→ AIM
Reproduce the material word for word; the images stay out.

## Start

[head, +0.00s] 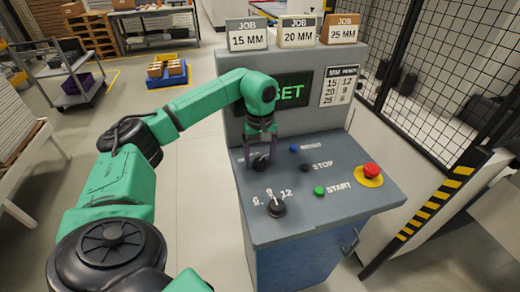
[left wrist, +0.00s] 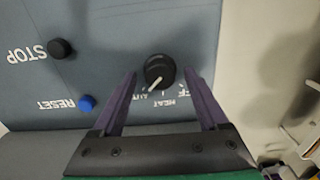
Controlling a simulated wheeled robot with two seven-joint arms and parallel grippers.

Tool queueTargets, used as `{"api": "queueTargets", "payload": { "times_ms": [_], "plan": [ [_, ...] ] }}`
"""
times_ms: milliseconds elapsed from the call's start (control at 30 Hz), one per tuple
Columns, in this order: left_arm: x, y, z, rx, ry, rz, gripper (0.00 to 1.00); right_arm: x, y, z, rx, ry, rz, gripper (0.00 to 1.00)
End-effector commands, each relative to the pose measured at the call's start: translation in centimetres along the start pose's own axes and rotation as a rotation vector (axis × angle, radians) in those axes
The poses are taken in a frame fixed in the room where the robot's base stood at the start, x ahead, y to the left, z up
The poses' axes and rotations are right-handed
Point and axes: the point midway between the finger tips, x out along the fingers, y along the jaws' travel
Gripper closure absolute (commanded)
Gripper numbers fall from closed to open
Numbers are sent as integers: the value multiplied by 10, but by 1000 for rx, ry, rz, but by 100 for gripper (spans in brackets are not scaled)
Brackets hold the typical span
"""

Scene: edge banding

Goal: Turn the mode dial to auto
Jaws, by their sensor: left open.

## End

→ SOLUTION BELOW
[head, +0.00s] 
[left wrist, +0.00s] 
Controlling a simulated wheeled robot with two seven-joint arms and parallel grippers.

Tool queueTargets, used as `{"api": "queueTargets", "payload": { "times_ms": [_], "plan": [ [_, ...] ] }}`
"""
times_ms: milliseconds elapsed from the call's start (control at 30 Hz), one per tuple
Columns, in this order: left_arm: x, y, z, rx, ry, rz, gripper (0.00 to 1.00); right_arm: x, y, z, rx, ry, rz, gripper (0.00 to 1.00)
End-effector commands, each relative to the pose measured at the call's start: translation in centimetres along the start pose's own axes and rotation as a rotation vector (axis × angle, radians) in those axes
The poses are taken in a frame fixed in the room where the robot's base stood at the start, x ahead, y to the left, z up
The poses' axes and rotations are right-handed
Point and axes: the point midway between the finger tips, x out along the fingers, y along the jaws' travel
Gripper closure absolute (commanded)
Gripper numbers fall from closed to open
Numbers are sent as integers: the value multiplied by 10, but by 1000 for rx, ry, rz, but by 100 for gripper (spans in brackets are not scaled)
Brackets hold the typical span
"""

Scene: edge banding

Goal: Turn the mode dial to auto
Jaws, by their sensor: left open.

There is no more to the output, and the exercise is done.